Arcane Comet (The Poke Keystone for Long Range Pressure)
What it does (core idea): Abilities that damage champions launch a comet that deals damage. In Wild Rift, Comet damage increases as you land more comets over the game, and the cooldown scales down with level.
Why pros use it:
- It boosts poke patterns without requiring all-ins.
- It helps win lane priority for objective setups.

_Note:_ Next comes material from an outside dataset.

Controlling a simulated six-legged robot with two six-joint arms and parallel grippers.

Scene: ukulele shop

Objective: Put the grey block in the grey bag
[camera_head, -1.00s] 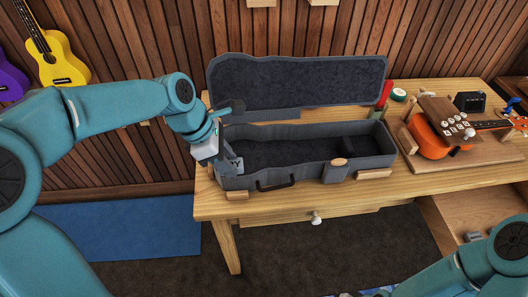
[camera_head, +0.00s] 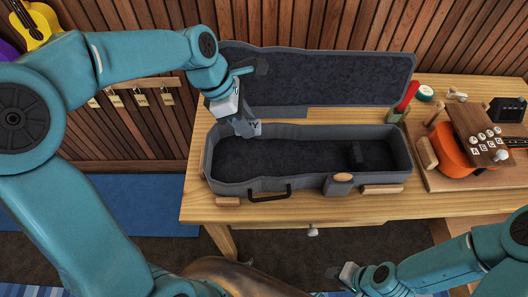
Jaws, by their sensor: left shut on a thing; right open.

- It pairs well with slow or crowd control because it becomes harder to dodge.
When it’s best:
- Poke mids and artillery mages
- Support mages who win by zoning objectives
- Lanes where you want to chip and control waves
When it’s weaker:
- Against hard engage where poke time doesn’t exist
- On champions that rarely land spells
Pro rule: If you can consistently land spells from safety, Arcane Comet turns lane into a health-bar war you can win.
Grasp of the Undying (The Baron Lane “Win Trades With Time” Keystone)
What it does (core idea): After being in combat, your next attack on a champion is enhanced, dealing bonus % health damage, healing you, and permanently increasing your health. It’s a slow, consistent power ramp.
Why pros use it:
- It changes lane trading into a repeatable pattern: wait → hit → back off.
- It rewards patience and wave control.
- It scales naturally into frontline durability.
When it’s best:
- Tanks and bruisers in Baron lane who take repeated short trades
- Champions that can safely “tap” the opponent and disengage
- Games where your job is frontline durability and stable scaling
When it’s weaker:
- If you can’t safely step up for the empowered hit
- If the matchup is pure all-in where short taps aren’t possible
Pro rule: Grasp is not flashy, but it wins games by making you harder to remove and by improving your lane tempo.
Guardian (New Keystone for Protecting Teammates, Especially Supports)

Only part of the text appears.